### Work instructions
Copy each line that contains the word "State".
━━━━━ Data supplied
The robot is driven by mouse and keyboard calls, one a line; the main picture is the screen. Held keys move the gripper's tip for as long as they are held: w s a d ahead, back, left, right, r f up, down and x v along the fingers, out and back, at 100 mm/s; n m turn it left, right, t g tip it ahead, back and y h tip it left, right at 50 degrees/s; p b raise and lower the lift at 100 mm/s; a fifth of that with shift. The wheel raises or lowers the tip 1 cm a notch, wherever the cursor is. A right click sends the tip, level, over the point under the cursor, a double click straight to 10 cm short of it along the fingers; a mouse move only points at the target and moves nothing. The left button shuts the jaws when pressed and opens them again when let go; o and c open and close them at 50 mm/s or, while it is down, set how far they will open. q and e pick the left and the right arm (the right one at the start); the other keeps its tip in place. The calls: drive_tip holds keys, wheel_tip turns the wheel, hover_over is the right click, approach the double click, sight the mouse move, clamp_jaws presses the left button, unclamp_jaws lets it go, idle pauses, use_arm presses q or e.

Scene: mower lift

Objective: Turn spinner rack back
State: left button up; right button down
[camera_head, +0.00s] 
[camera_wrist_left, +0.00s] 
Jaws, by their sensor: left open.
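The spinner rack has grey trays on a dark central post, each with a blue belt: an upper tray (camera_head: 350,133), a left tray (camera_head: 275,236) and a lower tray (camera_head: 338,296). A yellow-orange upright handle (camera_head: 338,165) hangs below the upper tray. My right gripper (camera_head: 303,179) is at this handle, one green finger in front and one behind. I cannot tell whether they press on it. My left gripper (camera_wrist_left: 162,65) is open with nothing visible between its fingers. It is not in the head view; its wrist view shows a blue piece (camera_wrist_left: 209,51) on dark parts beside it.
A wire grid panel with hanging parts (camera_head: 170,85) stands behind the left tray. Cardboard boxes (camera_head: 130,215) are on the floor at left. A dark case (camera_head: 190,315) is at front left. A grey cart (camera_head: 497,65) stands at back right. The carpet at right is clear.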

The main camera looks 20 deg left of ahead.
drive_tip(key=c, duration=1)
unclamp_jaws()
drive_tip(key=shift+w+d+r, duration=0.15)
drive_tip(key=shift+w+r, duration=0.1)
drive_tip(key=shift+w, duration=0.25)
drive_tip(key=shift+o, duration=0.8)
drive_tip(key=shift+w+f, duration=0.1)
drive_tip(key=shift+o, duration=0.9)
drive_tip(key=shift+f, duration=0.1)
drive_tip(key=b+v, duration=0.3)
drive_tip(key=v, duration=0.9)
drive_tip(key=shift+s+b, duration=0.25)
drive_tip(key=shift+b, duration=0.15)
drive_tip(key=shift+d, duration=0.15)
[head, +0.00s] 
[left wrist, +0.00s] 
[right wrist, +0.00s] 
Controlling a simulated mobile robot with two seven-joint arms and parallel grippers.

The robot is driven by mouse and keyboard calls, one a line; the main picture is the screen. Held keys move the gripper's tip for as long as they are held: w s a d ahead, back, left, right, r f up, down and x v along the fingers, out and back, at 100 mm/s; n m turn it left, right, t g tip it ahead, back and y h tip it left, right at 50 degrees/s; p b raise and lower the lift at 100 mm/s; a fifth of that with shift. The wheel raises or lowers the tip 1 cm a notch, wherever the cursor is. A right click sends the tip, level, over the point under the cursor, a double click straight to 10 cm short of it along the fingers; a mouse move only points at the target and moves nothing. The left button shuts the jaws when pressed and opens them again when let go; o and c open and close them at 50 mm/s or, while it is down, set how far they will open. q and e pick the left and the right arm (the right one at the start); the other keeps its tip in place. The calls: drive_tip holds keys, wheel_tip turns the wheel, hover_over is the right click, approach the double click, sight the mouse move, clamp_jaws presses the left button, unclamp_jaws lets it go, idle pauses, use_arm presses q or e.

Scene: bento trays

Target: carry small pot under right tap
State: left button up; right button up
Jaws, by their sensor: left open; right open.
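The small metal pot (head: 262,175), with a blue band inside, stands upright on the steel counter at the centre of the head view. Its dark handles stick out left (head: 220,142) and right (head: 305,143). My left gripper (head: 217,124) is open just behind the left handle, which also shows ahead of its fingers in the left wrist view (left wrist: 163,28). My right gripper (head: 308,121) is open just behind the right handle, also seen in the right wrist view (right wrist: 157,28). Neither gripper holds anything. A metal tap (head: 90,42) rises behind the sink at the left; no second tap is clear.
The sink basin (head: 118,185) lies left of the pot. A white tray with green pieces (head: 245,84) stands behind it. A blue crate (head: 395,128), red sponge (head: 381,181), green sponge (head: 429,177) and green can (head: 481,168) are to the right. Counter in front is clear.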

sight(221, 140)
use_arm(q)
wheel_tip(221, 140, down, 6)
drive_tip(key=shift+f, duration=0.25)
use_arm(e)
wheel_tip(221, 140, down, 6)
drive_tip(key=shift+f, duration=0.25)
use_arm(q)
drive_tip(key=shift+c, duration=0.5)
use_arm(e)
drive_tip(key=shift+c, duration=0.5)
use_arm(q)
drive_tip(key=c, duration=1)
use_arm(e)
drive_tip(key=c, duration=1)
━━━━━━━━━━
### Answer to this task
State: left button up; right button down
State: left button up; right button up

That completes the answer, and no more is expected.